Funny, NC is my top choice with Nashville as Number 2. If either Duke or Vanderbilt handed me an offer, I'd be packing up the cats, telling Mr. Gwynster to tighten his seatbelt, and hitting the freeway.

That being said, I moved to Sac in 93 and loved it. For my kind of lifestyle it was great and affordable. The affordability is gone and soon I will be too.

As to crime - do you realize that stockton/modesto/sacramento is the autotheft capitol of the US? Check it out. Sac actually has lousy crime stats. I looked into it after my car was stolen from my driveway in East Sac.

And yes I'll miss the shopping in SF but now a days I can get anything I really want with a credit card and a webpage so I find myself not heading into the city nearly as much.

Those that know me on this blog know that I work in the social sciences now and one of my groups here focuses on socioeconomic studies of specific cultures. I've been watching the outmigration from CA for the last 3 yrs from data collections.

CA is rapidly depleting it's most valued resource - human intelligence - due to economic pressures. I can tell you that the families we track are, for the most part, are doing well after relocating out of CA. The families are exhibiting more stabiliy, warmth and support, and economic sucess. Hard to beat the data.

paranoid renter said...

gwynster,

You might want to look at the per-capita homicide stats in Durham.

Auto theft is petty compared to that.

Gwynster said...

I had a little time and grabbed the 2005 data from the FBI's site.

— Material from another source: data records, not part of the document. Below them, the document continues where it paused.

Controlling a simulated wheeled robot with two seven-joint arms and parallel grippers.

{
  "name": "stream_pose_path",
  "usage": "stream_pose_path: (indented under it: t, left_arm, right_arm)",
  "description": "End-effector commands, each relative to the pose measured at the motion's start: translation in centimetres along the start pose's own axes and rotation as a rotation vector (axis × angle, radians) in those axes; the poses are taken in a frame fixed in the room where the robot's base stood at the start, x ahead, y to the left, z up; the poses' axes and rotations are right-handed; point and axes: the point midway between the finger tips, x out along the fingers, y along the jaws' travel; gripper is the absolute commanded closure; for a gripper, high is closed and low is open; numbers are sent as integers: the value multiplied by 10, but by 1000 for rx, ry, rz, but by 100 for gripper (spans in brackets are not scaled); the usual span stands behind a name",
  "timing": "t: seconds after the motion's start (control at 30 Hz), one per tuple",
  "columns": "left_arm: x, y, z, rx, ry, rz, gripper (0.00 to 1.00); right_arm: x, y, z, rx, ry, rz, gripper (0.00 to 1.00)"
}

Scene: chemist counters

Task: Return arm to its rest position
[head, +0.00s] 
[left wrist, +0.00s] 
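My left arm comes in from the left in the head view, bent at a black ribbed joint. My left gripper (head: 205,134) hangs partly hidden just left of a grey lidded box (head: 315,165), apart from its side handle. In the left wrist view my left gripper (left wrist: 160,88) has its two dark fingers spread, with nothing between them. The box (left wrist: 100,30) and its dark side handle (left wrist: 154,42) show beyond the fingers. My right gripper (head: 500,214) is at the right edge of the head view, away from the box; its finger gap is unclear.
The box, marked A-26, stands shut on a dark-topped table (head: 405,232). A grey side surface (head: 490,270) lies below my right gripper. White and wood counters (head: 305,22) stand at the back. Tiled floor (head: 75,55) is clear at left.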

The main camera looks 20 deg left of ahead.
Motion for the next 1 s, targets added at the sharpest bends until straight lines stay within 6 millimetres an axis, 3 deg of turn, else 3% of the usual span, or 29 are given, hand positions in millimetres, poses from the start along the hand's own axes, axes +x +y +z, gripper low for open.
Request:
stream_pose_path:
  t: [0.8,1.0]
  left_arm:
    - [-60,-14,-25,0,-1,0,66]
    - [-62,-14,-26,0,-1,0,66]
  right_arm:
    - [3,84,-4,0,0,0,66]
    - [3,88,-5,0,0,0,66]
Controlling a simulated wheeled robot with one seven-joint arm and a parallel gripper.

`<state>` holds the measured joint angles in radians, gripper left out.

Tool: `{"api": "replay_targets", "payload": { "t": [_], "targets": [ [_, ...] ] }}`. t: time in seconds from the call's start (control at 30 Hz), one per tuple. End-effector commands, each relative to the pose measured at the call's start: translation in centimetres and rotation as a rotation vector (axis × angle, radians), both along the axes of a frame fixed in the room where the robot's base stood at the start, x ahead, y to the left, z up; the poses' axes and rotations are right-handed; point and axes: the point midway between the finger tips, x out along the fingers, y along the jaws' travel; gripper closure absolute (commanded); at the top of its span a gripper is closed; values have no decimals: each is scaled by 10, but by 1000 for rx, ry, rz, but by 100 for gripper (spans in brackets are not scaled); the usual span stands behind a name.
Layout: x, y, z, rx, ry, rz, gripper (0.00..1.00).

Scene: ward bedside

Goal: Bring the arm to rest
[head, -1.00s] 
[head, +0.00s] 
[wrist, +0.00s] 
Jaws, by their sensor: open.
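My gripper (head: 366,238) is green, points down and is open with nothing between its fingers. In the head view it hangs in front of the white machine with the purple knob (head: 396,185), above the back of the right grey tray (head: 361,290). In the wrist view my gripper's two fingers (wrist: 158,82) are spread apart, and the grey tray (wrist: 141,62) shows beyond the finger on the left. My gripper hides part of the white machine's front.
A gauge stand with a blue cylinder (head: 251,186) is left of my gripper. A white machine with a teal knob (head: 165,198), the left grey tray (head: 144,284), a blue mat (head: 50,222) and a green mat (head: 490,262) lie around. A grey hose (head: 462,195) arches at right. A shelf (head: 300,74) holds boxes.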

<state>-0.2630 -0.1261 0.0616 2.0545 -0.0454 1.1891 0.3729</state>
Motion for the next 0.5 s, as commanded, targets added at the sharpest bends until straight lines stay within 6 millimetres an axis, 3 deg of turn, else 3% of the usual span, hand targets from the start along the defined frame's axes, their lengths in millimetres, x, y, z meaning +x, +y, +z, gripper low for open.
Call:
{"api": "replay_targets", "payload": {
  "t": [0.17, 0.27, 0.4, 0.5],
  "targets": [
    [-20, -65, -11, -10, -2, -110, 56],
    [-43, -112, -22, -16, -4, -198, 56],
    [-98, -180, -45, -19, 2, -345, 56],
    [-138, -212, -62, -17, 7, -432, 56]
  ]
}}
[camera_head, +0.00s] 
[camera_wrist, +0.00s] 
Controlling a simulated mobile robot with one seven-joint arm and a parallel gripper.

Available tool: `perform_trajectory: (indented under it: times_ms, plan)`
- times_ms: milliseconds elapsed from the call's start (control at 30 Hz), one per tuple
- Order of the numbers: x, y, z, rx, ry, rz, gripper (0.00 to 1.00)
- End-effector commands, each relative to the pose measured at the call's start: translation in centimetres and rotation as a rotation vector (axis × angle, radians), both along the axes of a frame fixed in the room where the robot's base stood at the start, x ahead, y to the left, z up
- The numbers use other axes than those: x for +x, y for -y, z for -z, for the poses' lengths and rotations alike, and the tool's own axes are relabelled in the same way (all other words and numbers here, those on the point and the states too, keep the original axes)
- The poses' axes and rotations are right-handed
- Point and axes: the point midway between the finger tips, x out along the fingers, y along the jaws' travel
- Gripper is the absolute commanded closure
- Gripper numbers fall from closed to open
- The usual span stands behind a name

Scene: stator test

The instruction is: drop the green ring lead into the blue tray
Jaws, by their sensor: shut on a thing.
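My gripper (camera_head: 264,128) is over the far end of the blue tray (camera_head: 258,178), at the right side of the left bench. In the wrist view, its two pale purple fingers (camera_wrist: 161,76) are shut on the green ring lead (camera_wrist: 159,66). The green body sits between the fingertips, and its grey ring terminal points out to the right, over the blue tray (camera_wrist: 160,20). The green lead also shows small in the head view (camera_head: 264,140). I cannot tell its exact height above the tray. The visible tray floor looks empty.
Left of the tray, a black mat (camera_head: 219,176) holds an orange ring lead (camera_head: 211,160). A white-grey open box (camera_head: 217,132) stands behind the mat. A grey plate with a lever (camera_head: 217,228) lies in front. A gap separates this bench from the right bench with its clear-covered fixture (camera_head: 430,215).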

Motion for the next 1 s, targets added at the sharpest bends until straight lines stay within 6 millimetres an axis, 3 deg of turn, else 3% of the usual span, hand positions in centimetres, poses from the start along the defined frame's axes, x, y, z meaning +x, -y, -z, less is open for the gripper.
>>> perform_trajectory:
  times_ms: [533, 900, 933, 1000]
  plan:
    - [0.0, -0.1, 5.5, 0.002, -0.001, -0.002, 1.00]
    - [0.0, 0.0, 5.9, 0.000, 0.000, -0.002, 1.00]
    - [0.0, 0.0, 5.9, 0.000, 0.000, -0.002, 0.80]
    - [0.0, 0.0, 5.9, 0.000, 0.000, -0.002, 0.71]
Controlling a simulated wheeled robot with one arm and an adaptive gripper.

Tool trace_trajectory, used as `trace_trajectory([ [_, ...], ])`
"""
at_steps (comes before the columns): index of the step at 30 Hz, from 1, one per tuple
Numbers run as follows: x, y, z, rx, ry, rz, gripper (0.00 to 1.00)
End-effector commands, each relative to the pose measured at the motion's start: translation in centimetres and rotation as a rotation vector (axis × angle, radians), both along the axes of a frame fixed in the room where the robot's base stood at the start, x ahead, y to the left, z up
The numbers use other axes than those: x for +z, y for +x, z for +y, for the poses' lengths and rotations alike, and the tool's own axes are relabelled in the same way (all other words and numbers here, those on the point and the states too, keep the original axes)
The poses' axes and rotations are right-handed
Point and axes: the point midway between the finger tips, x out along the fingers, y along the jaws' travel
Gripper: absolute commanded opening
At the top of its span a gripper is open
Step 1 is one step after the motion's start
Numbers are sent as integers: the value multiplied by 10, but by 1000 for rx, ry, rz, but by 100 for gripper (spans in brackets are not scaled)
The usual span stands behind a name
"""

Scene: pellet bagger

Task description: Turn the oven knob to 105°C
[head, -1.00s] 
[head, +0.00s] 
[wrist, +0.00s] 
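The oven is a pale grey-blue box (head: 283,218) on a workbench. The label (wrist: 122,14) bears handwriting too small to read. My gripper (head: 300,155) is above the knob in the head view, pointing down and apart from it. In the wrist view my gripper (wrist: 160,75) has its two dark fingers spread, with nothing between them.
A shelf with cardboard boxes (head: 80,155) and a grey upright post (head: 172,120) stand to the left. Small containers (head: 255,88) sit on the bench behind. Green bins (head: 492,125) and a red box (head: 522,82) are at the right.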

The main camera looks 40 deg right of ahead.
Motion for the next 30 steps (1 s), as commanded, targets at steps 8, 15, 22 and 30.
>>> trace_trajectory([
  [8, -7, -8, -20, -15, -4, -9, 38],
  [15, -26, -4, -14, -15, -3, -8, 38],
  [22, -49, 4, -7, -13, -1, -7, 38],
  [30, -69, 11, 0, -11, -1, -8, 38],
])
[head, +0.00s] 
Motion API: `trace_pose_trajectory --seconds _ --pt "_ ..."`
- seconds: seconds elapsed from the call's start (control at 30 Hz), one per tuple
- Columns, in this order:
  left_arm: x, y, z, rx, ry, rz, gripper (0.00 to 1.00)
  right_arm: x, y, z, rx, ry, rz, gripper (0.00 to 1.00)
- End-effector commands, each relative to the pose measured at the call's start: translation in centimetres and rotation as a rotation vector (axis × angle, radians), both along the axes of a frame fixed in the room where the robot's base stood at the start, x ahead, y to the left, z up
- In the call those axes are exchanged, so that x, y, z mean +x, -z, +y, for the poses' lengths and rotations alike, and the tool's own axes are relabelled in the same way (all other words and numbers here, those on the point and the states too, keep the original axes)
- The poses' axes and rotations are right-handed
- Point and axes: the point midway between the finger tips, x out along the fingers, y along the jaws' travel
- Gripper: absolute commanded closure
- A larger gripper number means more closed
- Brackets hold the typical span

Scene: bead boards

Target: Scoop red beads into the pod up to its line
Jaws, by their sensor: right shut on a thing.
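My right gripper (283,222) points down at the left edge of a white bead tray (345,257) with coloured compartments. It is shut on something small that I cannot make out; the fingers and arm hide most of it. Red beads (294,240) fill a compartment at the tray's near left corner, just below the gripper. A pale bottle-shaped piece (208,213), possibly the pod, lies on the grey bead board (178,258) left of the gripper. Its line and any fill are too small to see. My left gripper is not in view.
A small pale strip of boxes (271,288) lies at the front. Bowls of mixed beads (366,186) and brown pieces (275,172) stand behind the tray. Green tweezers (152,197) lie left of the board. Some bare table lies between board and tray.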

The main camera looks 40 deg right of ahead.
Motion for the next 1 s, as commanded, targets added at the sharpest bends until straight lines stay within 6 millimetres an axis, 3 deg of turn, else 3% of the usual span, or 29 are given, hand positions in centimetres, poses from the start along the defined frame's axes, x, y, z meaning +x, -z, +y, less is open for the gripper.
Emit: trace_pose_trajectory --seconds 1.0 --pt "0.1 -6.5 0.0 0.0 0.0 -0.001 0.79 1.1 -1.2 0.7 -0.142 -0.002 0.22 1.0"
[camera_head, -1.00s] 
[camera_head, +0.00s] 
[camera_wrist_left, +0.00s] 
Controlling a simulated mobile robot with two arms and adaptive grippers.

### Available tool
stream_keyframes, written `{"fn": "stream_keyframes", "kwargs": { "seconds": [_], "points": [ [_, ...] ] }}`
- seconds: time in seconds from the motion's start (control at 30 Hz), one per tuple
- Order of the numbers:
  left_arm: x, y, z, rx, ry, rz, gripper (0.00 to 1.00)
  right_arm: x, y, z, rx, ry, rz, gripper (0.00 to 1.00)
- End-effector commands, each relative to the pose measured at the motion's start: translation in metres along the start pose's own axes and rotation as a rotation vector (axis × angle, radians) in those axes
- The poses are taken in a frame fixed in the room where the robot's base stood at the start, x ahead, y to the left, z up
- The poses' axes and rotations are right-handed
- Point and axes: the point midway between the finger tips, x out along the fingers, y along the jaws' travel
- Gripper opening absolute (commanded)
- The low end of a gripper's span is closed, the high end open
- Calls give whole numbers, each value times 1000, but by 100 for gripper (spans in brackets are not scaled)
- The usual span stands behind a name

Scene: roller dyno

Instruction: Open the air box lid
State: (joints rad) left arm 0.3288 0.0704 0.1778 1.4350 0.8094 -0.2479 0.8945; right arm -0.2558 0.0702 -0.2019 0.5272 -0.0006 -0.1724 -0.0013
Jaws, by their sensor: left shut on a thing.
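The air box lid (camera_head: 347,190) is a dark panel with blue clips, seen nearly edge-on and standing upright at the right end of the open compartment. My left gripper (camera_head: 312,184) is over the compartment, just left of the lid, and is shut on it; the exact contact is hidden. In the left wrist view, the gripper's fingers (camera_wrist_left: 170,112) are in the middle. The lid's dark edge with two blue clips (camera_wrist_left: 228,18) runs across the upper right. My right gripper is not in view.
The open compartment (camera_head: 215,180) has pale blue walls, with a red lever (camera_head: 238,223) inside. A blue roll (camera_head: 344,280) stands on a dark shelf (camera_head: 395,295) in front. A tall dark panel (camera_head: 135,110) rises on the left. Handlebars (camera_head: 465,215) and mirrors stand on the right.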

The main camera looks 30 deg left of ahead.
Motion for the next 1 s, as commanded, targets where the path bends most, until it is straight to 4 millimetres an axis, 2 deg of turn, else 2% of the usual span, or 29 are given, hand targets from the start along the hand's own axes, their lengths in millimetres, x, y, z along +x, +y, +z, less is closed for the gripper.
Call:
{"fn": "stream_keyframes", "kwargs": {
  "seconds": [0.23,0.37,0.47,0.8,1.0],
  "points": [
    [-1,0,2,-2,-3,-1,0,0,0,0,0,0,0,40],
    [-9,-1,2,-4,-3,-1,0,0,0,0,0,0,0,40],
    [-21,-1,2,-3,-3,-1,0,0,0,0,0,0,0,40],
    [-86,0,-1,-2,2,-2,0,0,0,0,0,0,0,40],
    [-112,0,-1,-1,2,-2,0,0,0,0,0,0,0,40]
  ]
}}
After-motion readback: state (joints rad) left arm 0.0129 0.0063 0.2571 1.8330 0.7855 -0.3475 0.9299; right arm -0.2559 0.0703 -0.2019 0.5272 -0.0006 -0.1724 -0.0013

I put Sacramento and Durham side by side and posted the numbers on my website.
http://gwynsters.blogspot.com/

I'm not saying that Durham doesn't have crime. What I am saying is that Sacramento's crime score is much higher then us locals realize. I also firmly believe the greater Sacramento is going to see significant increases as the bubble continues to burst.

Anonymous said...

I'm another who's lived in Durham and Sacramento. Durham has a lot of murders per capita but mostly they're black on black and happen in black parts of town. If you're white and live in a white part of Durham (it's a very segregated city) you're no more likely to be murdered than you are in Roseville or Woodland.